Calonne (Charles Alexandre de) (suite)

Mais les recettes de l’État dépendent de la richesse des Français ; Calonne veut donc augmenter la production et accroître le commerce du royaume. Là encore, une règle : unifier le royaume pour favoriser le producteur, allégé d’une partie des fardeaux fiscaux (taille, corvée ou gabelle). Les douanes intérieures, qui cloisonnent le pays, seront supprimées. Un vaste marché sera ainsi ouvert ; il permettra l’établissement du « juste prix » et du profit maximal pour les propriétaires fonciers.
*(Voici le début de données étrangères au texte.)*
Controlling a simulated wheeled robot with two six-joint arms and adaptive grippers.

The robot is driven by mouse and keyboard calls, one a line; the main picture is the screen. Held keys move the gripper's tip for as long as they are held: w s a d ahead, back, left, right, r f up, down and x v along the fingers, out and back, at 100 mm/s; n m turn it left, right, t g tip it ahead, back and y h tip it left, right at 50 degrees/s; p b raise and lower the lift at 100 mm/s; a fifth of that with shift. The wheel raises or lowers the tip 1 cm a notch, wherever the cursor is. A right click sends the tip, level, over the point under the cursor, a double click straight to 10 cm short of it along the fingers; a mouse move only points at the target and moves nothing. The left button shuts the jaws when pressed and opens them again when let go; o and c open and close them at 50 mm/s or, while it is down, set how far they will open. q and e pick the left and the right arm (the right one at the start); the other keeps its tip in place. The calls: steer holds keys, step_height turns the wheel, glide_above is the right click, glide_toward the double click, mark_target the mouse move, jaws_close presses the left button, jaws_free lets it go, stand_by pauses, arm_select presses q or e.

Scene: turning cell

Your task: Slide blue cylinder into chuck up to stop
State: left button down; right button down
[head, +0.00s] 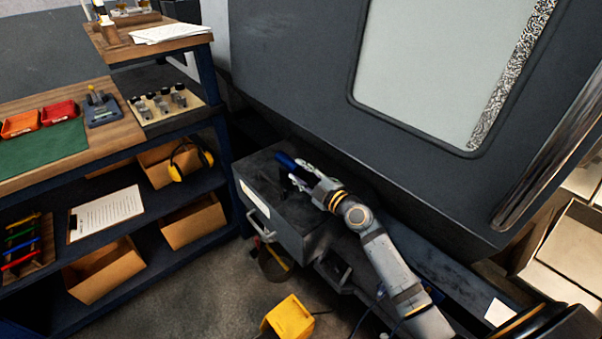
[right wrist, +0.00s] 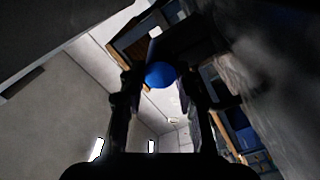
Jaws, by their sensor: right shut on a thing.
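The blue cylinder (head: 286,160) is in my right gripper (head: 301,176), above the dark top of a cabinet in front of the big grey machine in the head view. In the right wrist view the round end of the blue cylinder (right wrist: 161,74) shows between the two dark fingers of my right gripper (right wrist: 160,88). The fingers are shut on it. The chuck and its stop do not show in either view. My left gripper is not in view.
The big grey machine (head: 290,60) with a window fills the upper right. A dark drawer cabinet (head: 290,222) stands below my right gripper. A workbench (head: 110,150) with trays and shelves is at left. A yellow object (head: 288,315) is on the floor.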

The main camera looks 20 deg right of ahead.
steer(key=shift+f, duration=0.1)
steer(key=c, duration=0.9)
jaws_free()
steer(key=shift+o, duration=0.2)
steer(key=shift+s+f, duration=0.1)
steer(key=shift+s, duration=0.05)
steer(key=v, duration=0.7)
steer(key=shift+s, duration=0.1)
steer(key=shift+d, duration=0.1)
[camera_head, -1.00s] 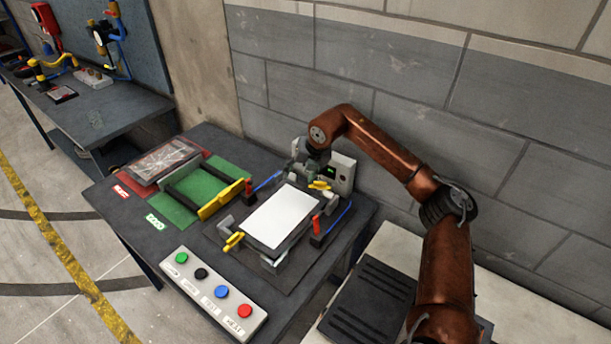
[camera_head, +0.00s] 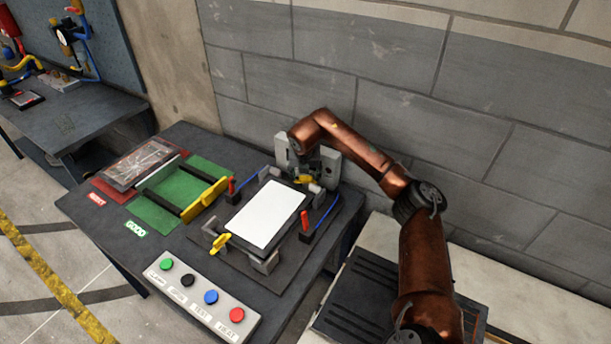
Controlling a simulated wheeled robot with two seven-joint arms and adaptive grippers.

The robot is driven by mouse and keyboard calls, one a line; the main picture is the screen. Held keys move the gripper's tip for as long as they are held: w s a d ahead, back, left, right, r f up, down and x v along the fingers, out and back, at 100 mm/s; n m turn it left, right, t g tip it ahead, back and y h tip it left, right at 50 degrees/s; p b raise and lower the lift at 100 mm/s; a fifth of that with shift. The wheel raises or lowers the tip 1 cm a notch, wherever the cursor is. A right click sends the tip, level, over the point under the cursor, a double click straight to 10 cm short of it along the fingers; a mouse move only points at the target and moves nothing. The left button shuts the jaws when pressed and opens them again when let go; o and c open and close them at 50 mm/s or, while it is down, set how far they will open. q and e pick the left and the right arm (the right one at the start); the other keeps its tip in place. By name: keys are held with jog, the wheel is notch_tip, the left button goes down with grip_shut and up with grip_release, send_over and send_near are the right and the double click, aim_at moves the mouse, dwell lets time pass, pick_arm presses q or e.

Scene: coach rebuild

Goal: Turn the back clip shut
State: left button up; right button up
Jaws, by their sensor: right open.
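The back clip (camera_head: 303,180) is a small yellow lever at the far edge of the fixture (camera_head: 213,262). A white-faced tablet-like panel (camera_head: 266,214) lies in the fixture. My right gripper (camera_head: 306,172) points down just above the back clip; the jaws are small and partly hidden by the wrist. I cannot tell whether they touch the clip. A second yellow clip (camera_head: 219,244) sits at the fixture's front left. My left gripper is out of view.
A grey box (camera_head: 329,171) stands behind my gripper against the block wall. Red-handled posts (camera_head: 306,222) flank the panel. A green tray (camera_head: 160,216) and red tray (camera_head: 110,184) lie left. A button panel (camera_head: 205,298) sits in front.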

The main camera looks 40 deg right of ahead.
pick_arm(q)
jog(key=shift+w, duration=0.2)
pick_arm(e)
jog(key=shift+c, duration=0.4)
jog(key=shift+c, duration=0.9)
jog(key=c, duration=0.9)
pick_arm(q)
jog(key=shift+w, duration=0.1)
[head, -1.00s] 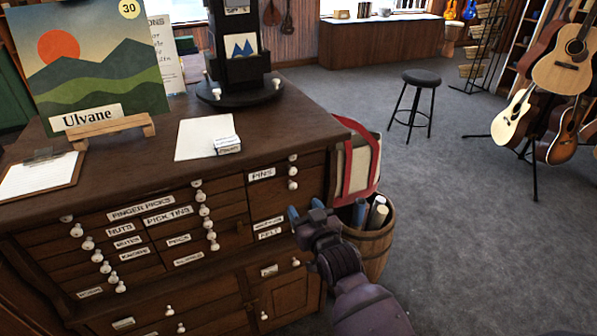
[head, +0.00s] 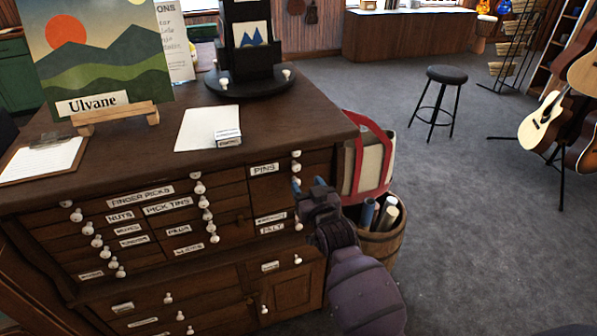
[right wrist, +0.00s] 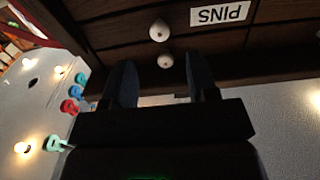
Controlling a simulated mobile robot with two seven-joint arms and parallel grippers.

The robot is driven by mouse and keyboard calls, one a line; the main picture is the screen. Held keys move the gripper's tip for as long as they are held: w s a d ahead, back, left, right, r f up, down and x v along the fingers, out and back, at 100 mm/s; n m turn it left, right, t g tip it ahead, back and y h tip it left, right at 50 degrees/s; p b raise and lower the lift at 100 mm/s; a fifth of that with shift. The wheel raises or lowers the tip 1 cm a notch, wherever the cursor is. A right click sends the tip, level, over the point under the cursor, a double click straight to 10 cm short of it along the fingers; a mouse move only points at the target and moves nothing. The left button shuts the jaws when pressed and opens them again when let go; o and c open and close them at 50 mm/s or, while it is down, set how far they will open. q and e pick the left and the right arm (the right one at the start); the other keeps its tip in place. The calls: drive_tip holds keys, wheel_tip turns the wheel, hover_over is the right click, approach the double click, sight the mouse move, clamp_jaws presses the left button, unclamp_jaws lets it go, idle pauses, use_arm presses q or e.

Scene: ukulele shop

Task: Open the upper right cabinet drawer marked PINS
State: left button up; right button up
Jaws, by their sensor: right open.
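The PINS drawer is at the upper right of the dark wooden cabinet (head: 225,230). Its white label (head: 264,169) reads PINS and also shows upside down in the right wrist view (right wrist: 220,13). White round knobs (head: 297,155) sit in a column right of the label; two show in the right wrist view (right wrist: 159,31). The drawers look closed. My right gripper (head: 307,184) is open in front of the cabinet's right edge, just below the upper knobs. My left gripper is not in view.
A barrel (head: 383,240) with rolled tubes and a cream bag with red straps (head: 368,160) stand close right of the cabinet. A black stool (head: 440,95) stands farther back; grey floor is open at right.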

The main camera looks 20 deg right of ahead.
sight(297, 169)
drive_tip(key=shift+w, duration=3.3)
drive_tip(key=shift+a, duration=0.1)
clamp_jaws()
Ces derniers, reconnus comme les éléments les plus utiles du royaume, seront enfin appelés à aider le roi dans l’administration. Des élections au suffrage censitaire, ignorant des divisions en ordres, leur permettront de siéger et de donner leur avis dans des assemblées municipales, de districts ou de provinces.

C’est donc toute une œuvre de régénération de la société et de l’État qui est projetée.

Régénération politique : face à une France « agrégat inconstitué de peuples désunis », ce sera poursuivre l’entreprise d’unification amorcée depuis plus d’un siècle par la monarchie. L’unité favorisera le pouvoir royal, menacé par l’action aristocratique. L’impôt, devenu permanent et national, donnera au roi la finance nécessaire à son absolutisme. Désormais, les remontrances et l’obstruction que les parlementaires, porte-parole de l’aristocratie, faisaient à l’occasion de l’enregistrement des crédits fiscaux seront écartées. Établir des assemblées consultatives, ce sera enfin faire participer l’élite du tiers état qui le réclame, mais aussi jouir des oppositions et conserver en fait la réalité du pouvoir.

Régénération sociale : la distinction ne sera plus tant le privilège que la possession d’une propriété. Ainsi les institutions se rapprocheront de la réalité sociale, sans toutefois se confondre avec elle. C’est qu’en effet la réforme sociale de Calonne est modérée. Si les mesures fiscales portent des coups graves à l’ordre du clergé, qui perd notamment ses assemblées particulières, la noblesse conserve l’exemption des charges personnelles auxquelles sont soumis les membres du tiers. Les droits honorifiques sont maintenus et la noblesse peut espérer continuer à tenir les places importantes de l’État.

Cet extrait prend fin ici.